By default, loading jobs that use Kafka data sources run in streaming mode and do not stop until manually aborted. As data is streamed from the data source, the running loading job will continuously ingest the streamed data into the graph store.

3. Querying `STRUCT` data and arrays

If the record being queried in your BigQuery warehouse contains STRUCT data or arrays, conversion functions need to be applied to the SQL statement:

3.1. `STRUCT` data

When retrieving struct data, it is recommended to retrieve the fields of the data directly. For example:

SELECT basic.age, basic.gender FROM `project.dataset.table`

If you want to retrieve the entire STRUCT, you need to first use TO_JSON_STRING() to convert the STRUCT data into JSON strings in the converted CSV streams.

For example, SELECT TO_JSON_STRING(col) FROM table.

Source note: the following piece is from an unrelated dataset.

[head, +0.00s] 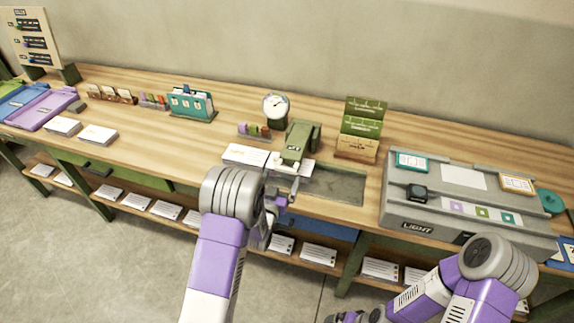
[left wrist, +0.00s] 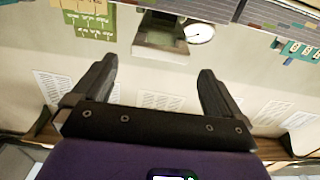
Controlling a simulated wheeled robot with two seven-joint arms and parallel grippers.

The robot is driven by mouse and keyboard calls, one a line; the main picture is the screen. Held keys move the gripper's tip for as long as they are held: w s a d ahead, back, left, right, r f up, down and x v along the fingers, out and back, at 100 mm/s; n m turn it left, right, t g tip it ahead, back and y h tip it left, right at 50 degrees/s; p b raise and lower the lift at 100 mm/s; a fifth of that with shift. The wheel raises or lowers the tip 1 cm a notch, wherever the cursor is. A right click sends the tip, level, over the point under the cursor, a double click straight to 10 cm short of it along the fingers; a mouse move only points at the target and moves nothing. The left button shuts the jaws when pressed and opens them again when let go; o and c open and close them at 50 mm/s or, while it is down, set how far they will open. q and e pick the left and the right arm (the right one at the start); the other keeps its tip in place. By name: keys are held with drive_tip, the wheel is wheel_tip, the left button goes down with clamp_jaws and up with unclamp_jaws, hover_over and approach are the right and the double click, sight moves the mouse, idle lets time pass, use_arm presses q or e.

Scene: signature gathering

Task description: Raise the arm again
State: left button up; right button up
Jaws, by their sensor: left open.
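My left arm reaches in from the bottom of the head view. Its gripper (head: 284,196) is over the front edge of the wooden bench (head: 330,98), in front of the green press-like device (head: 299,142). In the left wrist view the two dark fingers (left wrist: 158,78) stand wide apart with nothing between them. My right arm is at the lower right, low in front of the bench. Its gripper (head: 350,317) is cut off by the bottom edge, so its jaws cannot be made out.
White paper stacks (head: 245,154) lie beside the device. A round dial (head: 275,106) and green sign cards (head: 362,128) stand behind. A grey light box (head: 465,200) is to the right. A teal calendar (head: 191,103) stands left. A lower shelf (head: 165,210) holds papers.

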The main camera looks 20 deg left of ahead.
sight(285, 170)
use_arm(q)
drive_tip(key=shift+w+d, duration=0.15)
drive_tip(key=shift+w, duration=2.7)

After converting the data into string format, flatten the JSON strings when loading the data into the graph.

3.2. Arrays

To load array values, apply the function ARRAY_TO_STRING to the columns of ARRAY type. For example, SELECT ARRAY_TO_STRING(col_arr,separator) FROM table. It is important to ensure that the separator used here is distinct from the separator in your CSV streams.

After converting the array to strings, the string representation of the arrays will be in the CSV streams. You can then load the data in CSV as a list.

4. Example

For example, suppose we have the following source table in BigQuery and the following graph schema in TigerGraph:

Source table
Graph schema

name: String	basic: Struct	tags: Array<String>	state: String
Tom	{“age“:40, ”gender”:”male”}	[“tall“,”strong”]	ca
Dan	{“age“:35, ”gender”:”female”}	[“smart“,”blonde”]	ny

name: String

basic: Struct

tags: Array<String>

state: String

Tom

{“age“:40, ”gender”:”male”}

[“tall“,”strong”]

Dan

{“age“:35, ”gender”:”female”}

[“smart“,”blonde”]

CREATE VERTEX person (PRIMARY_ID name STRING, name STRING, age INT, gender STRING, state STRING, tags LIST<STRING>)
CREATE GRAPH social (person)

The following configuration invokes the provided query on the source table and convert the result to CSV format:

connector.class=io.confluent.connect.jdbc.JdbcSourceConnector
connection.url="jdbc:bigquery://https://www.googleapis.com/bigquery/v2:443;OAuthType=2;ProjectId=tigergraph;OAuthAccessToken=xxx;OAuthRefreshToken=yyy;OAuthClientId=zzz;OAuthClientSecret=sss;LargeResultDataset=target_dataset;LargeResultTable=target_table;"
mode=bulk
value.converter=com.tigergraph.kafka.connect.converters.TigerGraphCsvConverter


[bq_query_0]
name="bq_query_0"
topic="person-demo"
query="SELECT name, basic.age, basic.gender, state, ARRAY_TO_STRING(tags,'#') FROM `project.dataset.table`"

The following is the converted CSV stream:

Tom,40,male,ca,tall#strong
Dan,35,female,ny,smart#blonde

The next step is to create the data source. The following data source configuration file can be used to create the data source:

{
    "broker":"10.128.0.240:30002", (1)
}

1	The IP address is the internal network IP address of the server running TigerGraph.

Run the following command to create the data source k1:

CREATE DATA_SOURCE KAFKA k1 FOR GRAPH social

The next step is to create the topic-partition configurations to use in the loading job. In this case, the data source is the person-demo topic in TigerGraph’s internal Kafka cluster.

Topic-partition configurations
Loading job

{
  "topic": "person-demo",
  "partition_list": [
    {
      "start_offset": -2,
      "partition": 0
    }
  ]
}

CREATE LOADING JOB load_person FOR GRAPH social {
    DEFINE FILENAME f1 = "$k1:/home/mydata/topic_person.json";
    LOAD f1 TO VERTEX person VALUES ($0, $0, $1, $2, $3,SPLIT($4,"#")) USING separator="|";
}

After the loading job has been defined, run the loading job to ingest the data into the graph.